• **DIRECTIVE**: Restate the entire listing word for word.

• **DATA EXCERPT**:
════════

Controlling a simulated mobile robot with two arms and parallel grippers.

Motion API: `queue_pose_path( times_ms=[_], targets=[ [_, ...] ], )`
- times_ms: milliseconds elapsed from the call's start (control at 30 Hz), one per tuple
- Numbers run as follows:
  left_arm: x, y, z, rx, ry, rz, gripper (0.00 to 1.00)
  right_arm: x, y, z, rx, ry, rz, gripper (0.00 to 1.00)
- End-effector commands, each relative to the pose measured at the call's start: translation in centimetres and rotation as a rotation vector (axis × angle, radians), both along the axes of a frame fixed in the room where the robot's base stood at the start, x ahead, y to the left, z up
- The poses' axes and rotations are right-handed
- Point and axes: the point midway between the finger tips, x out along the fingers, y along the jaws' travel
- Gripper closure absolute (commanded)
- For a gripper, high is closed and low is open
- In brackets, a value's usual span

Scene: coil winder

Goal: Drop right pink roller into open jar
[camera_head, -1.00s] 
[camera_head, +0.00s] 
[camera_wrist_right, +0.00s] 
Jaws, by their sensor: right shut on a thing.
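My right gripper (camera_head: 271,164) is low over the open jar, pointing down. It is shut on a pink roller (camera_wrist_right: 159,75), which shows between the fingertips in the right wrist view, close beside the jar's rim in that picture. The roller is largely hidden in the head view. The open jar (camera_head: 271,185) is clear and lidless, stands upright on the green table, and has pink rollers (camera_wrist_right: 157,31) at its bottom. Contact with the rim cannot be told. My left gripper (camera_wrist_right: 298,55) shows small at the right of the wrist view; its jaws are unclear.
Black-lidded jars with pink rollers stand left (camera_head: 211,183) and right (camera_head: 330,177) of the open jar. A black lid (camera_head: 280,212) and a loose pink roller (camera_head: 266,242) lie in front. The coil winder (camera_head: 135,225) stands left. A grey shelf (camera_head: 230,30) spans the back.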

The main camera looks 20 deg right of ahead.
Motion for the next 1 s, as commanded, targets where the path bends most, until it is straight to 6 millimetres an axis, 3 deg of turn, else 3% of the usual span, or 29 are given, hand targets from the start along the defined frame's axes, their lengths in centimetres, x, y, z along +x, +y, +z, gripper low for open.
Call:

════════

• **OUTPUT FOR THIS TASK**:
Controlling a simulated mobile robot with two arms and parallel grippers.

Motion API: `queue_pose_path( times_ms=[_], targets=[ [_, ...] ], )`
- times_ms: milliseconds elapsed from the call's start (control at 30 Hz), one per tuple
- Numbers run as follows:
  left_arm: x, y, z, rx, ry, rz, gripper (0.00 to 1.00)
  right_arm: x, y, z, rx, ry, rz, gripper (0.00 to 1.00)
- End-effector commands, each relative to the pose measured at the call's start: translation in centimetres and rotation as a rotation vector (axis × angle, radians), both along the axes of a frame fixed in the room where the robot's base stood at the start, x ahead, y to the left, z up
- The poses' axes and rotations are right-handed
- Point and axes: the point midway between the finger tips, x out along the fingers, y along the jaws' travel
- Gripper closure absolute (commanded)
- For a gripper, high is closed and low is open
- In brackets, a value's usual span

Scene: coil winder

Goal: Drop right pink roller into open jar
[camera_head, -1.00s] 
[camera_head, +0.00s] 
[camera_wrist_right, +0.00s] 
Jaws, by their sensor: right shut on a thing.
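My right gripper (camera_head: 271,164) is low over the open jar, pointing down. It is shut on a pink roller (camera_wrist_right: 159,75), which shows between the fingertips in the right wrist view, close beside the jar's rim in that picture. The roller is largely hidden in the head view. The open jar (camera_head: 271,185) is clear and lidless, stands upright on the green table, and has pink rollers (camera_wrist_right: 157,31) at its bottom. Contact with the rim cannot be told. My left gripper (camera_wrist_right: 298,55) shows small at the right of the wrist view; its jaws are unclear.
Black-lidded jars with pink rollers stand left (camera_head: 211,183) and right (camera_head: 330,177) of the open jar. A black lid (camera_head: 280,212) and a loose pink roller (camera_head: 266,242) lie in front. The coil winder (camera_head: 135,225) stands left. A grey shelf (camera_head: 230,30) spans the back.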

The main camera looks 20 deg right of ahead.
Motion for the next 1 s, as commanded, targets where the path bends most, until it is straight to 6 millimetres an axis, 3 deg of turn, else 3% of the usual span, or 29 are given, hand targets from the start along the defined frame's axes, their lengths in centimetres, x, y, z along +x, +y, +z, gripper low for open.
Call:

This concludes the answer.